How To Identify And Tune Worker Bottlenecks

Hi,

I am building my first ever temporal workflow using the java-sdk. My workflow is going to consist of 4 activities across 2 different services (service A and service B).
service A will kick off the workflow executing Activity 1, Activity 2, Activity 3 (all are blocking) by its worker listening on task Queue A. Activity 4 is going to be executed by the worker in Service B listening on its own task queue B.
Originally, activity 4 was going to be a RPC call from service A to service B but given that it is anti pattern, decided to make it an activity in service B.
Now my question is, how do I monitor the performance of the worker and its task queue B in service B. I want to make sure that activity 4 is executed almost like a real time synchronous RPC call. I’d like to spot any latency issues in polling activity 4 by worker in Service B and accordingly tune it. If you could tell me which exact metrics I need to observe on that will be really helpful.

I initially plan to have just one worker in both the services as I don’t expect to spawn more than 10 workflow execution instances per second.

I’ve used the above guides to tune worker performance.

Grafana Panels to monitor the metrics that matter

avg by(task_queue) (temporal_sticky_cache_size{}) Gives you sticky cache size which may or may not be shared across your workers, depending on the SDK`

avg by(task_queue) (temporal_worker_task_slots_available{worker_type="WorkflowWorker"}) Gives you avg workflow tasks slots available per worker

avg by(task_queue) (temporal_worker_task_slots_available{worker_type="ActivityWorker"}) Gives you avg activity tasks slots available per worker

avg(temporal_workflow_task_schedule_to_start_latency_seconds_count{}) Gives you schedule to start latency for workflow tasks

avg(temporal_activity_schedule_to_start_latency_seconds_count{}) Gives you schedule to start latency for activity tasks

100* avg((poll_success + poll_success_sync)/(poll_success+poll_success_sync+poll_timeouts)) Gives you poll success rate

Actions to be taken w.r.t metrics observed above

if worker resource consumption(CPU,RAM) is low and…

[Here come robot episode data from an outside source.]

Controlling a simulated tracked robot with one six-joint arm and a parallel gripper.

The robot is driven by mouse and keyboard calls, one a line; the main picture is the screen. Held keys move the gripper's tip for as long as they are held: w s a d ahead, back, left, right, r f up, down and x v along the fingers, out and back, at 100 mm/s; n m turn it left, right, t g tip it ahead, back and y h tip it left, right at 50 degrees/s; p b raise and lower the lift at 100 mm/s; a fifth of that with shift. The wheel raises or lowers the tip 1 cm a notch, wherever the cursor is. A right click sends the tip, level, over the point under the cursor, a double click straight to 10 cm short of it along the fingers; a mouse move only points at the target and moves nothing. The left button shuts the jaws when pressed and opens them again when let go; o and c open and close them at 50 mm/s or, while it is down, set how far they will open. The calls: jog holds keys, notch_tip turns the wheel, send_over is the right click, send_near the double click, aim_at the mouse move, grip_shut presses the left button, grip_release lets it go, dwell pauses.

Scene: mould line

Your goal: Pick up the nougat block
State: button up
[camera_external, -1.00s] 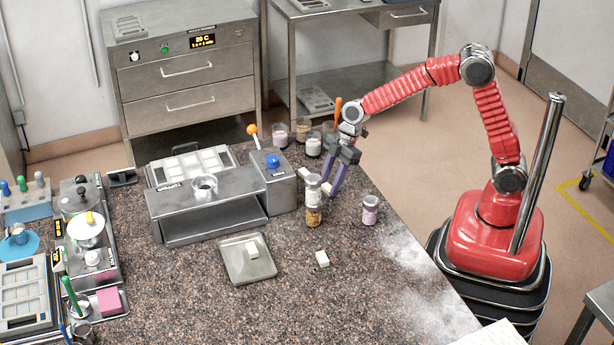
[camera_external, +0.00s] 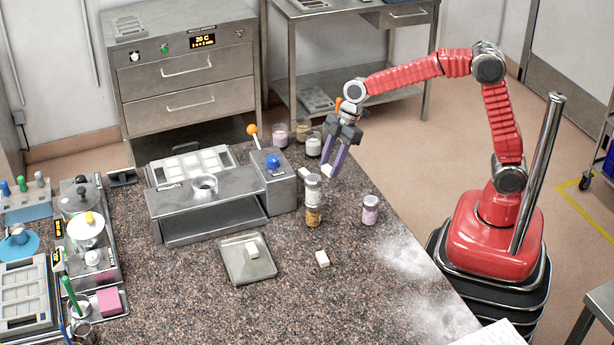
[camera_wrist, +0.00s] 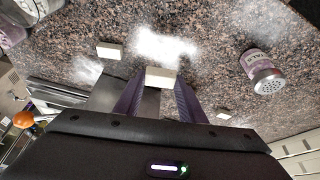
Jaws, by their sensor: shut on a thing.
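In the wrist view the nougat block (camera_wrist: 160,77) spans the gap between the fingertips (camera_wrist: 160,84). A similar pale block (camera_external: 322,258) lies on the open counter, and another (camera_external: 253,250) sits on a square metal plate (camera_external: 237,268).
More jars (camera_external: 313,147) stand behind. A metal machine with a blue button (camera_external: 272,161) is at left. White powder (camera_external: 405,255) lies at the right edge.

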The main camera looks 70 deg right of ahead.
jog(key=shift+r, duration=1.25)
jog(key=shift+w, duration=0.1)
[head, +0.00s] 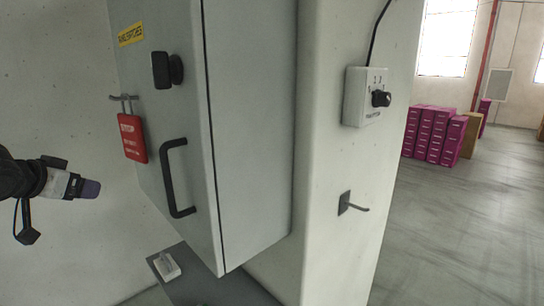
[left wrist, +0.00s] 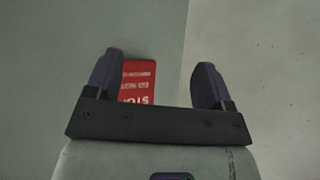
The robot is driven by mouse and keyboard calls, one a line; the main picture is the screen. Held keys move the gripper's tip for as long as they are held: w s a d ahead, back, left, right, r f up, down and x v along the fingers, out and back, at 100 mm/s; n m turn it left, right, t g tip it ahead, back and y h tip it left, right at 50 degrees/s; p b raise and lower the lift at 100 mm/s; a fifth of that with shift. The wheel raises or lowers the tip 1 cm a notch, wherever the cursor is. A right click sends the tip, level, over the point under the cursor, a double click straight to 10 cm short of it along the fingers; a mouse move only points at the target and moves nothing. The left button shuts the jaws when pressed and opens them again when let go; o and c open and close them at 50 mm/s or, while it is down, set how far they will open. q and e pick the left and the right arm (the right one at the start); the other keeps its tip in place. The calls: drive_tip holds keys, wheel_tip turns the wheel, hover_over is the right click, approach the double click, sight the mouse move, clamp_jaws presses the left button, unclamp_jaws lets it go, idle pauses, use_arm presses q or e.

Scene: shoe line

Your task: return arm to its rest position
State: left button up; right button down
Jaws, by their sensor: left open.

  • if sticky_cache_size hits workerCacheSize —> Increase worker cache size
  • if available_slots falls —> Increase slots per worker
  • if poll success rate AND schedule_to_start_latency both fall, —> You have too many workers
  • if available_slots is high AND schedule_to_start_latency is abnormally long and high(longpolling) —> Increase the poller count per worker This is rarely needed, and should be your last resort

thank you. I really appreciate this.